[Robot episode rows]
** Begin **
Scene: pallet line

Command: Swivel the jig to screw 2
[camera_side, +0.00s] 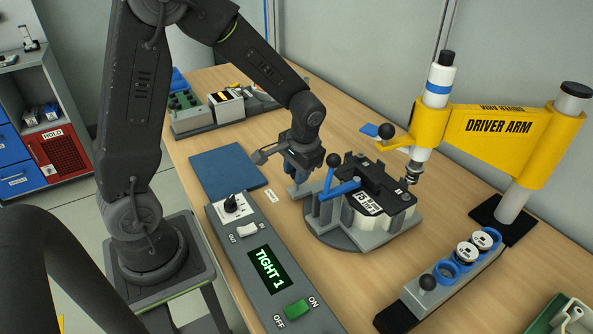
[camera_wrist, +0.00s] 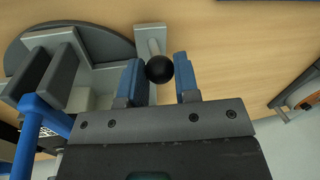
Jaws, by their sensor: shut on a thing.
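The jig (camera_side: 397,226) sits on a round dark turntable on the wooden table. It holds a black part (camera_side: 378,188) with a white label. A blue clamp lever (camera_side: 342,189) with a black ball knob stands on its near side. My gripper (camera_side: 296,186) is at the jig's left edge. In the wrist view, my gripper's blue fingers (camera_wrist: 159,80) are shut on a black ball knob (camera_wrist: 159,68) on a short grey arm (camera_wrist: 150,38) at the turntable rim. The yellow driver arm (camera_side: 495,124) stands to the right, its spindle (camera_side: 414,168) near the black part's right end.
A control box (camera_side: 262,262) displays "TIGHT 1" and has a green switch. A blue mat (camera_side: 229,171) lies left of my gripper. A grey strip with blue rings (camera_side: 462,268) is at the front right.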

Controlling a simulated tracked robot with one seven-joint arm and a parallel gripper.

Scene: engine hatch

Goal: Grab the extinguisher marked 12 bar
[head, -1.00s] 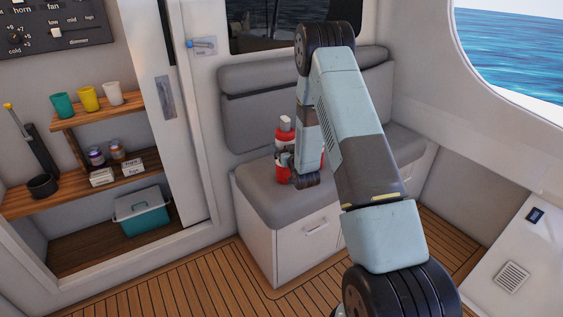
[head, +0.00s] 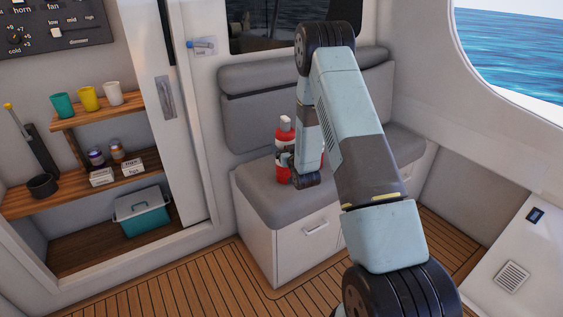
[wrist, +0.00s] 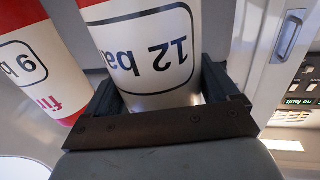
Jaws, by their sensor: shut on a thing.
** End **
# [What is expected]
Where the line containing "Command: Swivel the jig to screw 2" appears above, start there and set down each line exactly through the last line of the data; leave out every picture.

# [Task result]
Command: Swivel the jig to screw 2
[camera_side, +0.00s] 
[camera_wrist, +0.00s] 
Jaws, by their sensor: shut on a thing.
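The jig (camera_side: 397,226) sits on a round dark turntable on the wooden table. It holds a black part (camera_side: 378,188) with a white label. A blue clamp lever (camera_side: 342,189) with a black ball knob stands on its near side. My gripper (camera_side: 296,186) is at the jig's left edge. In the wrist view, my gripper's blue fingers (camera_wrist: 159,80) are shut on a black ball knob (camera_wrist: 159,68) on a short grey arm (camera_wrist: 150,38) at the turntable rim. The yellow driver arm (camera_side: 495,124) stands to the right, its spindle (camera_side: 414,168) near the black part's right end.
A control box (camera_side: 262,262) displays "TIGHT 1" and has a green switch. A blue mat (camera_side: 229,171) lies left of my gripper. A grey strip with blue rings (camera_side: 462,268) is at the front right.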

Controlling a simulated tracked robot with one seven-joint arm and a parallel gripper.

Scene: engine hatch

Goal: Grab the extinguisher marked 12 bar
[head, -1.00s] 
[head, +0.00s] 
[wrist, +0.00s] 
Jaws, by their sensor: shut on a thing.

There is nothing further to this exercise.